Yep that's the point, MacBook has ghosting when there is anything on the screen moving fast, he is also moving the Firefox page on the right side with similar speed as the left side but that cheap old laptop doesn't have the same problem. better watch the whole video on his channel to get the idea (Dawid Does Tech Stuff, I Bought A 16inch MacBook Pro For Gaming...)
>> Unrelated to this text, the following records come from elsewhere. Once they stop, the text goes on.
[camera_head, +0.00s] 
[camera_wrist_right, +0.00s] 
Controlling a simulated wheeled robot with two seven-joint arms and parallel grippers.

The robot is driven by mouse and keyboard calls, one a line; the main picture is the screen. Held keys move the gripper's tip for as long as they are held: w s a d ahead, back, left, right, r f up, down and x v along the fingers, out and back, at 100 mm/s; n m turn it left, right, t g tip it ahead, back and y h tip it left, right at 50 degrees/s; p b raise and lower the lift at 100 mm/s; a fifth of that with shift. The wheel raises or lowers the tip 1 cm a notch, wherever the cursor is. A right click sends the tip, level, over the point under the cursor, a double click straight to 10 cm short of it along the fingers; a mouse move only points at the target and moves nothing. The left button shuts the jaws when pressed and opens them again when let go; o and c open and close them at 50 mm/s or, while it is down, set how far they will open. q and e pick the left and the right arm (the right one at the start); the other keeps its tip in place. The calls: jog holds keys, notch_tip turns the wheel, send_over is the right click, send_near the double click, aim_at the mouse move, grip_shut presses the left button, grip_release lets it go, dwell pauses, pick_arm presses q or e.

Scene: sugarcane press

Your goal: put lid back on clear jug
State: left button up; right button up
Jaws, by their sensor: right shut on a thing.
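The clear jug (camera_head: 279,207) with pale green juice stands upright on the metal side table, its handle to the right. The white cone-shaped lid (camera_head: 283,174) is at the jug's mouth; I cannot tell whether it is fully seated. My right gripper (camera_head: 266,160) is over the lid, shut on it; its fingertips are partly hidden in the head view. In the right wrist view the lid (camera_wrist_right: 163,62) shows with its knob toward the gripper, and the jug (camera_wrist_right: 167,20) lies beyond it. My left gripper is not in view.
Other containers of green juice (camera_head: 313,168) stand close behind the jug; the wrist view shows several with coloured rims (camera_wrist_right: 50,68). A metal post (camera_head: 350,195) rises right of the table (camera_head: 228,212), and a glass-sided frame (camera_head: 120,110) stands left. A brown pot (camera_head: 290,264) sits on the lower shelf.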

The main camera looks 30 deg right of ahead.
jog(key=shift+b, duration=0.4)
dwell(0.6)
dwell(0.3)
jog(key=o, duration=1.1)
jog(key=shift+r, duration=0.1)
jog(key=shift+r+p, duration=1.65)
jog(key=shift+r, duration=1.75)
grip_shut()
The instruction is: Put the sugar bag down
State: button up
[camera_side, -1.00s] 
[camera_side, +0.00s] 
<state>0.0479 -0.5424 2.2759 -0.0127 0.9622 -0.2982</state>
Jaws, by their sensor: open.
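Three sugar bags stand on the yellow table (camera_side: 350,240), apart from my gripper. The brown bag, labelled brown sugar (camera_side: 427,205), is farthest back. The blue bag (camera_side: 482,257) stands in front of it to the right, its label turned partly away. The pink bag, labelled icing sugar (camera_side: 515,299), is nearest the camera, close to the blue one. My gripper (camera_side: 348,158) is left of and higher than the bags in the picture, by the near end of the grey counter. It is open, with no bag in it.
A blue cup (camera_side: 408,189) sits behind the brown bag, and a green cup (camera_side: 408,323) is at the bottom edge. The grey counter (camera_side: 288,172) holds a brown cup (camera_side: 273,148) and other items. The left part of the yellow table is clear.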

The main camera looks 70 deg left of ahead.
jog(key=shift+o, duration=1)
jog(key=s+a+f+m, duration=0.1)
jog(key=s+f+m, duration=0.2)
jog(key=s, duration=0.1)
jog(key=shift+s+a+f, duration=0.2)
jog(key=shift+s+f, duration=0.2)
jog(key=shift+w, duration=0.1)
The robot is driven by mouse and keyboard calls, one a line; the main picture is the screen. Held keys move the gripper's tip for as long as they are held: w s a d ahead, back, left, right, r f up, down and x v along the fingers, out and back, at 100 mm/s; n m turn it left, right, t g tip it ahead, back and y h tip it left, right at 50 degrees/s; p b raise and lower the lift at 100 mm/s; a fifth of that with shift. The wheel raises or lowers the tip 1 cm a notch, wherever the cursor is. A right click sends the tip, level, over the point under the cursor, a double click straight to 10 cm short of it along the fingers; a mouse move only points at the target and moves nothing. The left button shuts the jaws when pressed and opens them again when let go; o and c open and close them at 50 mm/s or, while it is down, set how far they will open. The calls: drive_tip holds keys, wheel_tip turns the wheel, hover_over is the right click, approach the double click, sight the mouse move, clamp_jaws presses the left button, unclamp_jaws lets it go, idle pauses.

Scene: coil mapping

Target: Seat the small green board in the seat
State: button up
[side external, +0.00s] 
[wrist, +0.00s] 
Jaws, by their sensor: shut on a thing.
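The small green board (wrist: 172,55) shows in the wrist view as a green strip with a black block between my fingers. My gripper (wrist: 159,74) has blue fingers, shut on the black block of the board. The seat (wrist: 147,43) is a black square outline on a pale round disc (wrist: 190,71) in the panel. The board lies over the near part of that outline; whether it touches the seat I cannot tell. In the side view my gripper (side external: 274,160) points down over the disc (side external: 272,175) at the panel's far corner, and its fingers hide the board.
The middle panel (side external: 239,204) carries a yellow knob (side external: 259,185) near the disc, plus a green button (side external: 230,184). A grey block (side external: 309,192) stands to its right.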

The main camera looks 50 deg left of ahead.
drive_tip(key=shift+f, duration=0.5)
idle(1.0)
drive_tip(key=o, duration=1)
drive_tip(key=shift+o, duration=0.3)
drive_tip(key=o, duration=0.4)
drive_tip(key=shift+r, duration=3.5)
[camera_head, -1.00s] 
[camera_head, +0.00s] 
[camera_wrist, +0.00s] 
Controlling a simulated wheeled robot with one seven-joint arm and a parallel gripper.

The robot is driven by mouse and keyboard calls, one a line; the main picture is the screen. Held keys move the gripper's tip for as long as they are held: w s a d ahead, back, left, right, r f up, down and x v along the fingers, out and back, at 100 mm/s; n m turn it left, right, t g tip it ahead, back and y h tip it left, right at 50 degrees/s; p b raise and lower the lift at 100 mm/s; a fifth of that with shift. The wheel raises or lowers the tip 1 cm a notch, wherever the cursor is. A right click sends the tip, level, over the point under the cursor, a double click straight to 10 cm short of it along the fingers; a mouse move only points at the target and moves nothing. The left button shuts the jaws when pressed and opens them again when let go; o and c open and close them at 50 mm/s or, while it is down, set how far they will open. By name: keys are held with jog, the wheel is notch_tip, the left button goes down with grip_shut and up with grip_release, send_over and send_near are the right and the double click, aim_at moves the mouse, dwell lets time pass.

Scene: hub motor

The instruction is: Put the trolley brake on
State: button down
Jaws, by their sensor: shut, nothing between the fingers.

ghosting on MacBook is a well known issue, with a simple search you can probably find thousands of people complaining even from this forum, this is confirmed by RTINGS several times as well, but again, probably doesn't matter if you are not gaming, I was just explaining based on my own opinion why Mac is not for gamers but general users and this is just one of those. picture quality/screen brightness is amazing but that's at the cost of horrible input lag/motion handling, this is what this
communicates.
What does this mean? Making photos of a display while something is moving looks bad? Never heard about "text trailing" either. I have never seen anything strange on my 16" M2 Pro's display.
What I really hate about the displays is that they are a black mirror. I always loved my 2011 17" MBP with a matt display most and I never understood what the advantages of a glaring screen are.
That's just one way to test the 120Hz display outside of gaming.
this level of ghosting is normal/acceptable for cheap old VA panels, but I haven't seen it even on cheap IPS panels, if ghosting doesn't bother you on Mac especially if you are not gaming or anything face paced that's fine but please don't go out there and say "What does this mean? how dare people go out there move things on their display🤬".
according to notebookcheck.net gtg response time on M3 MacBook Pro display is 69ms, which seems "nice" until you compare it to 10ms cheap IPS monitors or 1ms OLED TV/monitors.